The only true series plug-in hybrid (other than my Zing!) that is more-or-less in production is the Fisker Karma. It highlights just how bad things can get when you focus only on luxury and greenwashing at the expense of real efficiency. There is no "green" sedan that weighs 5300 lbs. Weight and size are insurmountable hurdles, even before the behemoth is started. The series architecture means that the low efficiency of the engine is compounded by additional losses in the generator, controller and drive motors. (Even the drive motors operate at low efficiency when they can produce 400 hp but are producing 1/10 that during much of the drive cycle.) So the Karma gets 20 mpg, and can be out-accelerated by a V6 Toyota Camry. The Camry, of course, gets much better mileage. The Fisker gets 52 MPGe when running on batteries alone. This largely bogus number sounds good until you realize that it is twice the energy consumption of the LEAF, itself no pillar of efficiency, and three times the consumption of the old GM EV1.

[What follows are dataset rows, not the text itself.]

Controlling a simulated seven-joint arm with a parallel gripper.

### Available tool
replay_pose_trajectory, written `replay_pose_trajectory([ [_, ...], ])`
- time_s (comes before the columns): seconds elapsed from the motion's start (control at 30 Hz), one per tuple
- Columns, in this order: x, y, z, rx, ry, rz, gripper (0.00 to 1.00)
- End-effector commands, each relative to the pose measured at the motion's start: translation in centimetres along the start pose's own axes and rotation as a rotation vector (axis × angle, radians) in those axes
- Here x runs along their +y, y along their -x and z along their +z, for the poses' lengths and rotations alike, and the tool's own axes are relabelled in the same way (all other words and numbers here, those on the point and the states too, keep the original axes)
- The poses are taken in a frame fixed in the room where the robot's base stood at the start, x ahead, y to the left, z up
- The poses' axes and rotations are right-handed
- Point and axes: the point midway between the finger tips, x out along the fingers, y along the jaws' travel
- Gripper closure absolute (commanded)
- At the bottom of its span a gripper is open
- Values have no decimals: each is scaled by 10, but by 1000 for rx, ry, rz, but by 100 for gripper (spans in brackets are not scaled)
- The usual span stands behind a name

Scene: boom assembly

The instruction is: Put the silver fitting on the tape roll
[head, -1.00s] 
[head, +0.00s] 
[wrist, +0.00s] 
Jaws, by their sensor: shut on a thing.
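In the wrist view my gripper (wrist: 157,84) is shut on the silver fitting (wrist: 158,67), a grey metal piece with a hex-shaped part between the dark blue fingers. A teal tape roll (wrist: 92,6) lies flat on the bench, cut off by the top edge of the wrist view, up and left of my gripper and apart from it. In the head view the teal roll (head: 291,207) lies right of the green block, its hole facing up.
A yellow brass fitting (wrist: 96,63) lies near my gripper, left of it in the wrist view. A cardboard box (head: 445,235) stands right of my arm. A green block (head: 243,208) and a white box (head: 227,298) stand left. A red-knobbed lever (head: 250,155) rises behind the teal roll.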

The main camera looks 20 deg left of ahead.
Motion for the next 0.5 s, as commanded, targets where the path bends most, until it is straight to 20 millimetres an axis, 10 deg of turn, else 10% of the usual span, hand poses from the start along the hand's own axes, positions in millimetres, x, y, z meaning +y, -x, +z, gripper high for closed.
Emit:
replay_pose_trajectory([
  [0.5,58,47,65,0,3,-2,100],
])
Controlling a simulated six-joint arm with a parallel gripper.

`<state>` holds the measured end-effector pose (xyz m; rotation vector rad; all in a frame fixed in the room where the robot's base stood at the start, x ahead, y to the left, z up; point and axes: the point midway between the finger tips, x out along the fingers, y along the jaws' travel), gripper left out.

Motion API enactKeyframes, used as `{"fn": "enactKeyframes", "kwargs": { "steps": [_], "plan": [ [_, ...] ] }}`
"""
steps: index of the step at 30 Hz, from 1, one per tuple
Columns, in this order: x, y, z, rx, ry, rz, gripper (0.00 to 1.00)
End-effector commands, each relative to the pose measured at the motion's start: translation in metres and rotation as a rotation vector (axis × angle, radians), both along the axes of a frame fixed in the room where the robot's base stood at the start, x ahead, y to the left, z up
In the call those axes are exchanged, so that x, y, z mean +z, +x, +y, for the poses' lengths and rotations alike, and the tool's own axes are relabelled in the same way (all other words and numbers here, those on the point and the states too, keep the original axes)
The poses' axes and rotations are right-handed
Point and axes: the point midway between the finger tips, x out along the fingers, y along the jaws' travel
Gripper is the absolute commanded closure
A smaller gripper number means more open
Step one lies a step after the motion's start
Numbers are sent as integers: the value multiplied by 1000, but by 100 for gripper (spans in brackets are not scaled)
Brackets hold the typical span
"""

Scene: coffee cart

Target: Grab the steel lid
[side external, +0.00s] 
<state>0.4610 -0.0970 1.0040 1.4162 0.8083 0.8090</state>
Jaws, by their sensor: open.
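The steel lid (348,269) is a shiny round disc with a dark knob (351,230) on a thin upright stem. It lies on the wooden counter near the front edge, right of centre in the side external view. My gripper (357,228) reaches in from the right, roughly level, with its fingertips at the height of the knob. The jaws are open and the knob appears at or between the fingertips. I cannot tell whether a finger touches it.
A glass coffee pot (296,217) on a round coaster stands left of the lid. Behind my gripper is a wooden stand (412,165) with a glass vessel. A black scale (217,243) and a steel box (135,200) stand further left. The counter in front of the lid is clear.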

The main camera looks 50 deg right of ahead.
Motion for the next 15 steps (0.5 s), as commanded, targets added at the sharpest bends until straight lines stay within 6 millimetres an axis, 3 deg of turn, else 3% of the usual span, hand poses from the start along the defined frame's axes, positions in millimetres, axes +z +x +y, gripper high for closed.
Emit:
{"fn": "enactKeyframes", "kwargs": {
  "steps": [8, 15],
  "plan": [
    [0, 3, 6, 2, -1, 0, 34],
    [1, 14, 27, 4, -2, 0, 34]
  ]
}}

Good observations, in any case, and I agree that the days of the ICE in cars are numbered (although some projections show half the cars in 2050 still using them.) There are a couple E-airplanes flying that have looked pretty good, one with about 200 mile range, if I recall. (Could be great for sport fliers, burning holes in the sky near the local airport. There is already a really good electric glider.) (Aerobatics come to mind: my old plane had neither inverted oiling nor inverted fuel, so the engine would quit when hanging upside down -- no such problems with electric planes.)